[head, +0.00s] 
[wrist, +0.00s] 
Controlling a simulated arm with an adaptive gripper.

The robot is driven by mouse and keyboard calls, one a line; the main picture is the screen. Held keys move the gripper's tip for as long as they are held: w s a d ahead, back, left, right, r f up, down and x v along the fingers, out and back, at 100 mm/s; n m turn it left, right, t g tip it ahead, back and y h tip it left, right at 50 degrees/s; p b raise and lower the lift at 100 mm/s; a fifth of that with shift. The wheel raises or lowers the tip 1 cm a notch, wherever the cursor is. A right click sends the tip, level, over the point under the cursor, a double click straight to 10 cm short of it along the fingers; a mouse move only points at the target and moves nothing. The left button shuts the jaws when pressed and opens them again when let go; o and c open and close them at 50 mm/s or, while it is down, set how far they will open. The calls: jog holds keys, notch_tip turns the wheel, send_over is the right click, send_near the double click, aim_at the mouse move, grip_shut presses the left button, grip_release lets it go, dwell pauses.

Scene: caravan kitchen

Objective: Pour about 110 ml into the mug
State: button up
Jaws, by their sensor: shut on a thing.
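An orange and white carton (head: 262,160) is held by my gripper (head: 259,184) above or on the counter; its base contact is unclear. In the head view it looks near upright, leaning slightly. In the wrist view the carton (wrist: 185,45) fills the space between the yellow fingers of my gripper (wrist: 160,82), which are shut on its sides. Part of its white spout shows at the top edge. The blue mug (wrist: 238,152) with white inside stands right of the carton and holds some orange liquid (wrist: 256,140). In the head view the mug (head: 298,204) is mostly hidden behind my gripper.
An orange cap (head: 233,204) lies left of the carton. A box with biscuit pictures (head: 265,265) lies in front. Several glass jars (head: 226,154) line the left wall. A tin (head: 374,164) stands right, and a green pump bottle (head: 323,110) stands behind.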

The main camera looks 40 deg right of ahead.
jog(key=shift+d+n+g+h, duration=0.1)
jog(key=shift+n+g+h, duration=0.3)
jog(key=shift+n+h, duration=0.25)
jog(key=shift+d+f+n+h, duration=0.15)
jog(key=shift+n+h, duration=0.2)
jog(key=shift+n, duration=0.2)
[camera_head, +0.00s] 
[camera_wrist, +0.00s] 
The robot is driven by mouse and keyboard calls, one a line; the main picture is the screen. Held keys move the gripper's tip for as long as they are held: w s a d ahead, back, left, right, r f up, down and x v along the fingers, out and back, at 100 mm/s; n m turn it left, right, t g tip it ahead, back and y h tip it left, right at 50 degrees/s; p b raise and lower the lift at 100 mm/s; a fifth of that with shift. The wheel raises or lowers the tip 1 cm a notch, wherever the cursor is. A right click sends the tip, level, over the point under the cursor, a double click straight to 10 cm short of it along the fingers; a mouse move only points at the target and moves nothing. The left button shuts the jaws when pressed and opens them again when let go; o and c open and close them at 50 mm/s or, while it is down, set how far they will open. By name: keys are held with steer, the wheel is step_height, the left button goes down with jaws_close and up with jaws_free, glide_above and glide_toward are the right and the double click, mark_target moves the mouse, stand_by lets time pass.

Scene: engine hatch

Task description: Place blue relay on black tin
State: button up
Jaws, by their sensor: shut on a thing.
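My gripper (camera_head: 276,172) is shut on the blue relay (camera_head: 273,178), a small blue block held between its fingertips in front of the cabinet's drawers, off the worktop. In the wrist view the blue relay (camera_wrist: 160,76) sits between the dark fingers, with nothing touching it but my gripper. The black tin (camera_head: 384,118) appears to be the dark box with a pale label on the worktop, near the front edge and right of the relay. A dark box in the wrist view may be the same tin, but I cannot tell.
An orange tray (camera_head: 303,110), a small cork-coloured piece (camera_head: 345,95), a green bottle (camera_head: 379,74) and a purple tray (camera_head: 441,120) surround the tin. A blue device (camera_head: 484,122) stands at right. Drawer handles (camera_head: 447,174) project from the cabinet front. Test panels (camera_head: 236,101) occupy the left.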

_Short problem_
Starting at the line that contains "[wrist, +0.00s]", repeat each line exactly, and stop after the line that contains "Controlling a simulated".

_The result_
[wrist, +0.00s] 
Controlling a simulated arm with an adaptive gripper.

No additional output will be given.